__GIVEN REQUEST__.
Nothing outside the lines from the one containing "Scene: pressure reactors" down to the one containing "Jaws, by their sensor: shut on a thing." belongs in the copy; print that span exactly, both ends included, with pictures removed.

────────────────────────────────────────

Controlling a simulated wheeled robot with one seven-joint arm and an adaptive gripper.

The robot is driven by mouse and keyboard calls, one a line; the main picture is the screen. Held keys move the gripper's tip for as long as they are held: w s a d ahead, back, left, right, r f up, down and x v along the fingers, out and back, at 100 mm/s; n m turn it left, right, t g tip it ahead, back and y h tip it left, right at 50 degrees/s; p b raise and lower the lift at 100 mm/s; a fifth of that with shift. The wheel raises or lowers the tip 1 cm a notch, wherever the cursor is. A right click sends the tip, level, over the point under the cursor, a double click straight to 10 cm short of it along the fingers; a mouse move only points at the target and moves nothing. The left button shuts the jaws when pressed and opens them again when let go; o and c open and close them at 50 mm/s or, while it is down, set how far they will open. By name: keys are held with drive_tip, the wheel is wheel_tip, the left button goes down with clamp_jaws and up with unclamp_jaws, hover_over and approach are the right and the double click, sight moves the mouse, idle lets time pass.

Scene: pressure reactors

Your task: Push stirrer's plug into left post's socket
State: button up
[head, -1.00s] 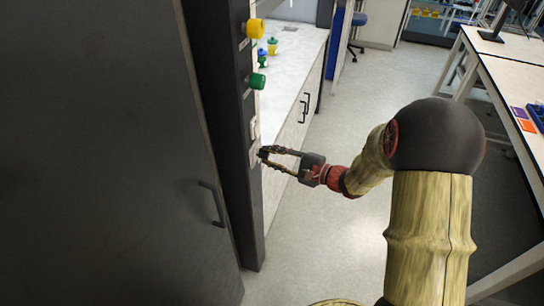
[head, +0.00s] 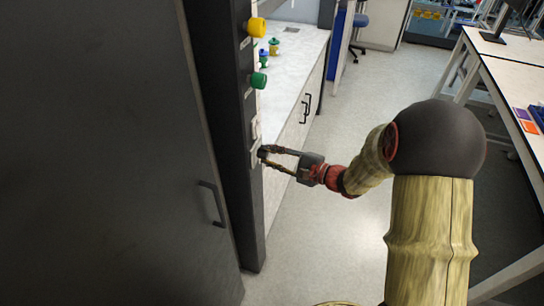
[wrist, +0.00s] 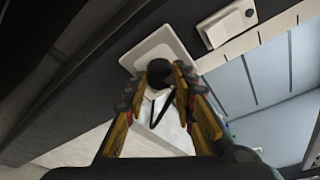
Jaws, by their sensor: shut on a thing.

────────────────────────────────────────

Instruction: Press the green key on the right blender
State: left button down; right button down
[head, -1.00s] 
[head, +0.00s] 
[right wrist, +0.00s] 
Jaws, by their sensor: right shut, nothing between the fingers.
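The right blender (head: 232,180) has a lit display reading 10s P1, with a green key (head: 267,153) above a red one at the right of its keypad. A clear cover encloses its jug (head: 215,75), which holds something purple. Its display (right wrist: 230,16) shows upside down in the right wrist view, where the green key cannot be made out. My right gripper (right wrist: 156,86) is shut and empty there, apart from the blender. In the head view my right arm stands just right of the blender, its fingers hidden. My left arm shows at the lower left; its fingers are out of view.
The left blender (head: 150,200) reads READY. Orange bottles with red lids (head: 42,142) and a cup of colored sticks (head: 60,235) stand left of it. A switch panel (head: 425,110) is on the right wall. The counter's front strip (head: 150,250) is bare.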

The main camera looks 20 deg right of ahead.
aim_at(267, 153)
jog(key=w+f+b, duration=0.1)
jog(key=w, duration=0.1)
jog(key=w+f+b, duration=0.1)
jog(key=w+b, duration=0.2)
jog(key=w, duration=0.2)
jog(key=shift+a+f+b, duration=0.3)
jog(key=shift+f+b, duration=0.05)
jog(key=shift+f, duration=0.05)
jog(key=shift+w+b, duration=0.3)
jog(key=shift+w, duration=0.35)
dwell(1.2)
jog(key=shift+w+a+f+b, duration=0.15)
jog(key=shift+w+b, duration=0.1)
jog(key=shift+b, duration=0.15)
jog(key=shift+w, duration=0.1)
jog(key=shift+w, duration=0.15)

────────────────────────────────────────

__CORRECT RESULT__.
Scene: pressure reactors

Your task: Push stirrer's plug into left post's socket
State: button up
[head, -1.00s] 
[head, +0.00s] 
[wrist, +0.00s] 
Jaws, by their sensor: shut on a thing.

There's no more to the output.